* **Required task**
Scan the entries and tally the lines that include the string "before". Reply with the figure alone.
══ Dataset records
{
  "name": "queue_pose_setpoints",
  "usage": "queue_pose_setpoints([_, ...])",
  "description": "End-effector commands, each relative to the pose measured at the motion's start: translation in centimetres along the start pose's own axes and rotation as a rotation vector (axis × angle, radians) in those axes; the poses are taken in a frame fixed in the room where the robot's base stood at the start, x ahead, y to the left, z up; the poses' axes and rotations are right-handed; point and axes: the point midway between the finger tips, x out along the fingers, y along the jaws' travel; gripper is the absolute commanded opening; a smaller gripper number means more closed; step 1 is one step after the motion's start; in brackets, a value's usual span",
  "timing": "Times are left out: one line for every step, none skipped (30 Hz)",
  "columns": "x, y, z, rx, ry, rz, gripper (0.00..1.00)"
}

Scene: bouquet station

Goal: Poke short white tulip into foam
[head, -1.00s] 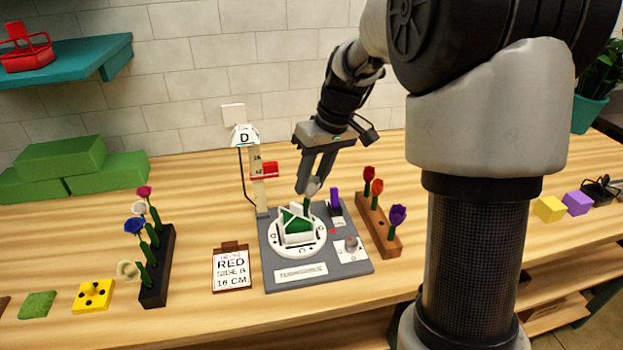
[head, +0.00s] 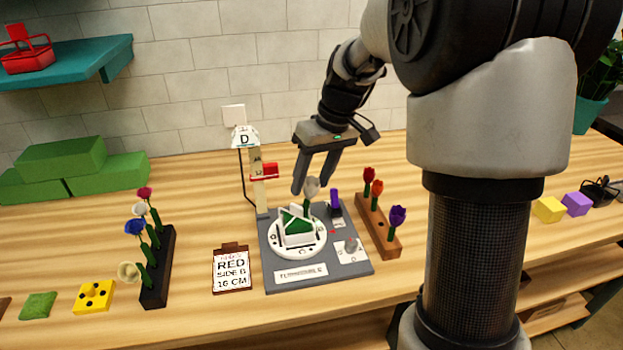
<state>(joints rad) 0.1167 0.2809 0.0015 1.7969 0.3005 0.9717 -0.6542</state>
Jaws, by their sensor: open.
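The short white tulip (head: 311,188) stands upright at the back right of the white basket with green foam (head: 293,221); its stem foot is hidden, so I cannot tell how deep it sits. The basket rests on a round white turntable (head: 312,246) on a grey base plate (head: 350,266). My gripper (head: 312,186) is open, its fingers apart, just above and around the tulip head. It does not appear to grip the flower.
A wooden rack (head: 392,247) with red, orange and purple tulips stands on the right. A black rack (head: 158,285) with several flowers stands on the left. A height post (head: 257,184) with a red slider is behind. A clipboard (head: 231,269) reads RED, SIDE B, 16 CM.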

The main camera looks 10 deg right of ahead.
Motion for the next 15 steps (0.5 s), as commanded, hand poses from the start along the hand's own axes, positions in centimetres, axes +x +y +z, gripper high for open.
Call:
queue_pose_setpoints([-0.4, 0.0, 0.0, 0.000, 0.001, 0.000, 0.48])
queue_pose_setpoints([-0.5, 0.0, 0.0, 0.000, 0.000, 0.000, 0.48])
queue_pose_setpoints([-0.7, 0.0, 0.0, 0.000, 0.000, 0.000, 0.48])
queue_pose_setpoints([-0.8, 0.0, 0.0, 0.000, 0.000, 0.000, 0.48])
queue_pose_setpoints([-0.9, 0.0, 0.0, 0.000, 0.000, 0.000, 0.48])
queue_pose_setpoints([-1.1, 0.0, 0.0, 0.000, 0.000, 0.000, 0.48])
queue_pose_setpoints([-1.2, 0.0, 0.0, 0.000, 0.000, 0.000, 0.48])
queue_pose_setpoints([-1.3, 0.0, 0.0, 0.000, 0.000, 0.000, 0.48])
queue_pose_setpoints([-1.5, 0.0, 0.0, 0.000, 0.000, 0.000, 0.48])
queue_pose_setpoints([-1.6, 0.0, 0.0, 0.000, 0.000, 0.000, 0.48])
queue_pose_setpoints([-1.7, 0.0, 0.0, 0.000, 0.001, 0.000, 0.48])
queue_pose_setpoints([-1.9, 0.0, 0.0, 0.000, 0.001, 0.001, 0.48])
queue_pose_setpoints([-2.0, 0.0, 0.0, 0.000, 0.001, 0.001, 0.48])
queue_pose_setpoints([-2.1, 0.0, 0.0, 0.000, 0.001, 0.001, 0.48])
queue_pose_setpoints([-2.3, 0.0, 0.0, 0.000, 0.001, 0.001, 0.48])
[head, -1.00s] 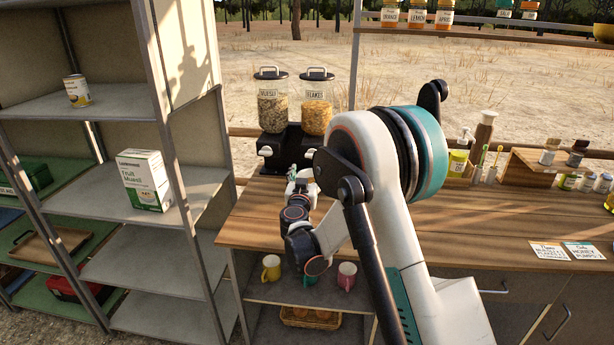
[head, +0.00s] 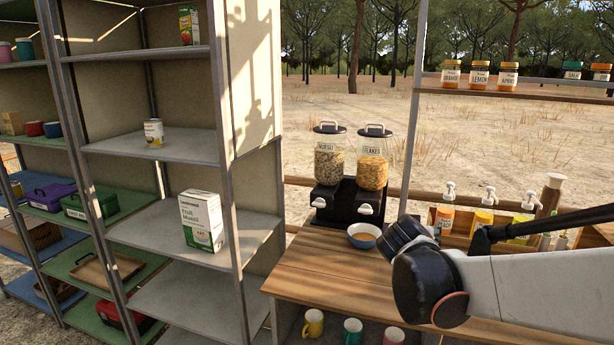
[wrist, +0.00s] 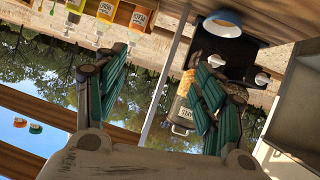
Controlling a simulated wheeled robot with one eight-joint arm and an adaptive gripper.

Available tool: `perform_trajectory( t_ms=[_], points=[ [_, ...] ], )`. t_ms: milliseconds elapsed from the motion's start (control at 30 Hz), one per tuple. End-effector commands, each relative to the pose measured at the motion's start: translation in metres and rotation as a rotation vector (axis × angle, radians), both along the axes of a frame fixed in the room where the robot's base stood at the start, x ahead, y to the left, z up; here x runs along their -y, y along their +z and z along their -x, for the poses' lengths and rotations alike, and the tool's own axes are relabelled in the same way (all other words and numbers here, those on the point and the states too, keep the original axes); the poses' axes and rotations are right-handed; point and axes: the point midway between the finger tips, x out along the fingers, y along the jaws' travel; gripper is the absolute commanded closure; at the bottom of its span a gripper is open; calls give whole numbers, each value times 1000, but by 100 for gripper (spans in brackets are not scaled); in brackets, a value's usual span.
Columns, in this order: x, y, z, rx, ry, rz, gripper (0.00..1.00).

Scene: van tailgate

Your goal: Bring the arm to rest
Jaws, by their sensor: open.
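My gripper (wrist: 160,78) shows in the wrist view, with its two green-padded fingers spread apart and nothing between them. The wrist picture is upside down. In the head view my arm (head: 540,290) reaches in from the right edge over the wooden counter (head: 325,270), and its dark joint is close to the bowl in the picture. The gripper itself cannot be made out in the head view. A blue bowl (head: 355,243) with something brownish in it stands on the counter in front of the dispensers; it also shows in the wrist view (wrist: 222,19).
Two cereal dispensers (head: 350,160) stand on a black base at the counter's back. Pump bottles (head: 483,215) stand in a wooden holder to the right. Jars (head: 480,77) line a high shelf. A grey shelf unit (head: 180,145) with a muesli box (head: 201,222) is on the left.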

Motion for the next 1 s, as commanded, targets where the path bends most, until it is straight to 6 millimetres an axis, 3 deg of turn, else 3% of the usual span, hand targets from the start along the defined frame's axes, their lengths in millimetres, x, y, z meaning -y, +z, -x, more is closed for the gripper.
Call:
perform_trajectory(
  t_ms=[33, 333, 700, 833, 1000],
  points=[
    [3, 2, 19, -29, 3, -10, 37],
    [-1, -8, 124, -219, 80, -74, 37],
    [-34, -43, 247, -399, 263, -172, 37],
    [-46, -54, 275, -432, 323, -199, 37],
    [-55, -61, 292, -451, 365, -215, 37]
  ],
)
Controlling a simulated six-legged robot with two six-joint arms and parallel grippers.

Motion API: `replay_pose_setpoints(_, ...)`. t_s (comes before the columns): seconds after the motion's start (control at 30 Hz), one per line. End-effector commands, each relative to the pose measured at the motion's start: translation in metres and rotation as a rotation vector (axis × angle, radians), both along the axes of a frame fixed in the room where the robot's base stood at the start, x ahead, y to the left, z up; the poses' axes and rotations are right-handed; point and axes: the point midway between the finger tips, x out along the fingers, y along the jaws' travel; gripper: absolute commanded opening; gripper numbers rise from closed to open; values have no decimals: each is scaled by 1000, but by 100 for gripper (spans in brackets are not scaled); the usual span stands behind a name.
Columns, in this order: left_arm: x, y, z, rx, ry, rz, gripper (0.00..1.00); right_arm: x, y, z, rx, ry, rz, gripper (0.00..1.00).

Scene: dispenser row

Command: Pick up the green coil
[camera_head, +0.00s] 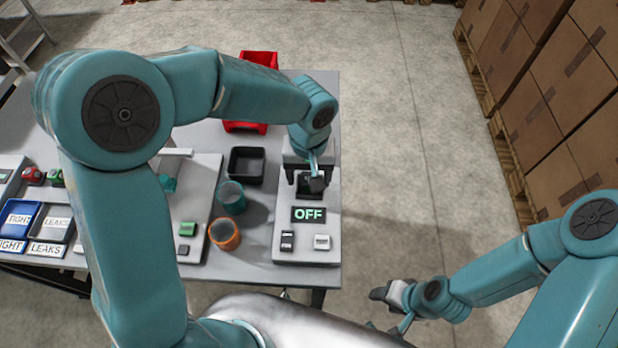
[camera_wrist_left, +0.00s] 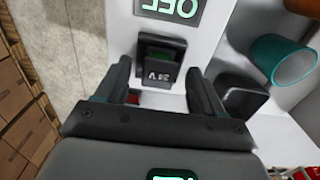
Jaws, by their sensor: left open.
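A teal-green open cylinder (camera_head: 230,197), the nearest match to the green coil, stands on the table left of the grey OFF station. It also shows at the upper right of the left wrist view (camera_wrist_left: 283,60). My left gripper (camera_head: 305,182) is open over the back part of the station, to the right of the cylinder and apart from it. In the left wrist view, its fingers (camera_wrist_left: 160,68) stand either side of a black block with pale characters (camera_wrist_left: 161,62). My right gripper (camera_head: 390,301) hangs off the table at the lower right; its jaws are unclear.
The station (camera_head: 307,245) has an OFF display and small buttons. An orange cylinder (camera_head: 224,236) stands in front of the teal one, a black tray (camera_head: 246,165) behind it.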

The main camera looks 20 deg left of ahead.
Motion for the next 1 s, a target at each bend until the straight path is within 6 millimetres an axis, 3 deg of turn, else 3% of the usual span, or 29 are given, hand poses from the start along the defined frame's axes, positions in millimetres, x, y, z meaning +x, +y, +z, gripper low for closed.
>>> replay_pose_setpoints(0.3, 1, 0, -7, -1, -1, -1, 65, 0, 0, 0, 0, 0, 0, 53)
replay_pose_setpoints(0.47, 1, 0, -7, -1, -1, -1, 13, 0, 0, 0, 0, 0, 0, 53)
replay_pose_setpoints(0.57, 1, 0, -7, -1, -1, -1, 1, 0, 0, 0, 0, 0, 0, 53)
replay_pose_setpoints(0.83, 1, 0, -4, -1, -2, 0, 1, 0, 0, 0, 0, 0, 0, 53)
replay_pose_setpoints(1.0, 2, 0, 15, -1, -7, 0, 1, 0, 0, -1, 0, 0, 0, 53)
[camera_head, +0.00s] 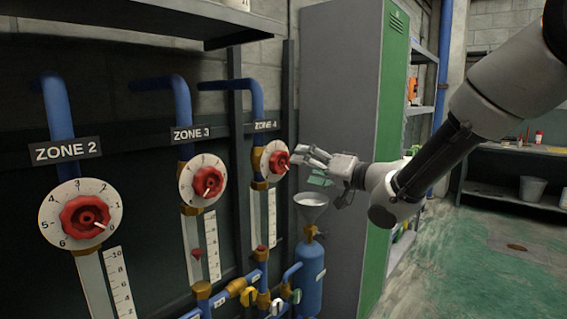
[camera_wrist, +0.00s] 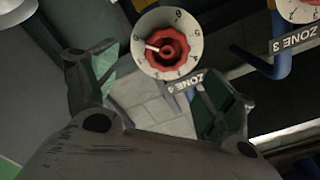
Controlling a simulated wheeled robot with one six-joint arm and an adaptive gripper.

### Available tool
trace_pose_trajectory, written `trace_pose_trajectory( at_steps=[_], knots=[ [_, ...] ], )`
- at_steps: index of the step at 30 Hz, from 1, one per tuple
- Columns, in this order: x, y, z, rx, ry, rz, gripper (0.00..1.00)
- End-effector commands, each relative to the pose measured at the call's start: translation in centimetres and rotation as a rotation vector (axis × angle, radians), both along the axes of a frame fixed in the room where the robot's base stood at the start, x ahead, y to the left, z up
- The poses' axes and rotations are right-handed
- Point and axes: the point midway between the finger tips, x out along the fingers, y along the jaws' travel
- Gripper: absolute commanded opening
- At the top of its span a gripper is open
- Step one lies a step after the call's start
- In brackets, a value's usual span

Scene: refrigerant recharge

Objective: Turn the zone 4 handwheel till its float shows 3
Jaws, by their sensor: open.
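The zone 4 handwheel (camera_head: 279,162) is a red knob with a white pointer on a round white dial, under the "ZONE 4" label (camera_head: 266,126). In the wrist view the handwheel (camera_wrist: 168,48) shows upside down at the top, beyond the fingers. Its sight tube (camera_head: 264,215) hangs below, with a scale beside it and a red float (camera_head: 262,249) near the bottom; the exact reading is too small to tell. My gripper (camera_head: 302,156) is open and empty, just right of the zone 4 handwheel. In the wrist view its fingers (camera_wrist: 155,95) are apart, with the handwheel between and beyond them.
The zone 3 handwheel (camera_head: 208,181) and zone 2 handwheel (camera_head: 85,216) are to the left. A funnel (camera_head: 311,200) above a blue cylinder (camera_head: 310,275) stands below my gripper. A grey and green cabinet (camera_head: 340,90) rises behind it. Floor at the right is open.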

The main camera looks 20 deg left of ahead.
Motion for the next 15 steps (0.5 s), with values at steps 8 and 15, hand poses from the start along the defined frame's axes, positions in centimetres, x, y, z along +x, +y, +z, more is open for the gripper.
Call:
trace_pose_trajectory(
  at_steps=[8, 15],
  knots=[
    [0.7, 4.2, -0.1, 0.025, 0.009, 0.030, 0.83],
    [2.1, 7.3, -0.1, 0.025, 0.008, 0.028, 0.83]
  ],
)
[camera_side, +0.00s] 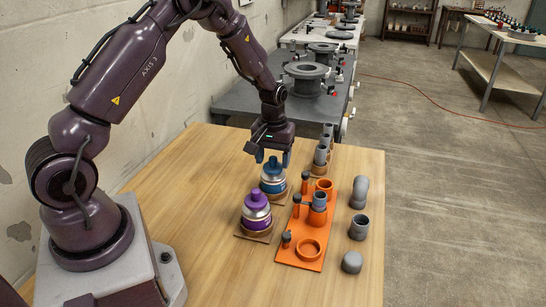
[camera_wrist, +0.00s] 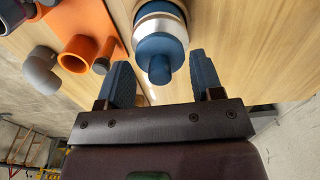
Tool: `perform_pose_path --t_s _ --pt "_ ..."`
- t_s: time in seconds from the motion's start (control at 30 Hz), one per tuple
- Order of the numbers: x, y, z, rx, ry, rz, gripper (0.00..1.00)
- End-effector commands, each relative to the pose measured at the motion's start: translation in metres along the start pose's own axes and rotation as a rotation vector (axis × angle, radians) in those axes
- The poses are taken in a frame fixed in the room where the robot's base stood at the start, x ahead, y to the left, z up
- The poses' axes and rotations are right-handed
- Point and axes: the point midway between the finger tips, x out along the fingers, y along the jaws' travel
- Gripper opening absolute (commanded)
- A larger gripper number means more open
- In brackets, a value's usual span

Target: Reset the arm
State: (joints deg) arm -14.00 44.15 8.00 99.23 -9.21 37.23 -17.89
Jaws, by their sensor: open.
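My gripper (camera_side: 272,160) hangs over the wooden table (camera_side: 190,190), above and slightly behind a blue-and-silver bottle (camera_side: 273,176). In the wrist view, my gripper (camera_wrist: 163,80) has its two blue fingers apart with nothing held between them. The blue bottle (camera_wrist: 160,35) stands just beyond the fingertips there, its cap pointing toward the gap. I cannot tell from these views whether a finger touches it. A purple bottle (camera_side: 257,211) stands upright on a brown pad in front of the blue one.
An orange fixture plate (camera_side: 296,250) with rings, posts and a grey pipe stands right of the bottles. Loose grey fittings (camera_side: 359,227) line the table's right side. Several grey pipes (camera_side: 322,153) stand behind. A grey bench (camera_side: 265,100) with flanges lies beyond. The front left of the table is clear.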

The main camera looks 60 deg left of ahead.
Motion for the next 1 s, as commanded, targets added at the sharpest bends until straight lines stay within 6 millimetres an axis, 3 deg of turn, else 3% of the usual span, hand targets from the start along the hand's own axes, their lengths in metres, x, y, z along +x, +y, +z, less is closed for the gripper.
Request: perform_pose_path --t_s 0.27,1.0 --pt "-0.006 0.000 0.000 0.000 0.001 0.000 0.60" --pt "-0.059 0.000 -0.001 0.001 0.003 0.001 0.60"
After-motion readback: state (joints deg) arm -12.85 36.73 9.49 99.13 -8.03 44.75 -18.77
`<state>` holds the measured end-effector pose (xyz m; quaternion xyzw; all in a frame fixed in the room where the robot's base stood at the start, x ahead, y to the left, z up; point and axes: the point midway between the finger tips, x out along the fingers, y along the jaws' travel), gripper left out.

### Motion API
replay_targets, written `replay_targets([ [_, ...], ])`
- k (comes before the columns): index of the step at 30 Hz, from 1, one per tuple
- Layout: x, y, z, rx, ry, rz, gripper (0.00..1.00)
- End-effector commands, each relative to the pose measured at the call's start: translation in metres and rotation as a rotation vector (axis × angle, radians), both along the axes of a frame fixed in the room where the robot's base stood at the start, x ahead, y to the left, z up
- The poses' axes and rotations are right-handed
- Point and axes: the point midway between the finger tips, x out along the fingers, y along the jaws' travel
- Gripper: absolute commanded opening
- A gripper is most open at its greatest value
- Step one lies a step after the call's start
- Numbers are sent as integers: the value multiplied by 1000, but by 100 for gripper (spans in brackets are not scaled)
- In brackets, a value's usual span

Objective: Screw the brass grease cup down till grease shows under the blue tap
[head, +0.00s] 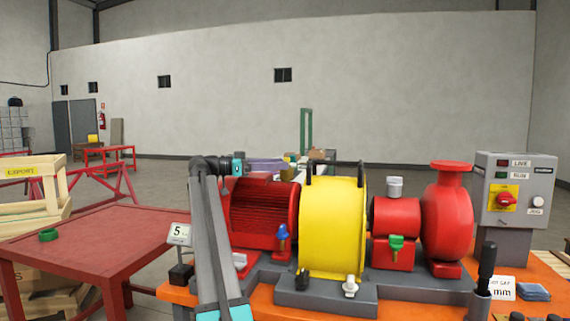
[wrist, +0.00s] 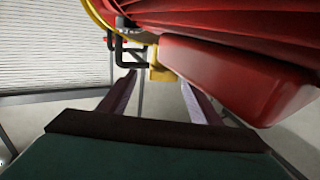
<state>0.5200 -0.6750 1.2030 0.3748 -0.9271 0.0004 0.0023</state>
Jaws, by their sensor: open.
════
* **Output**
2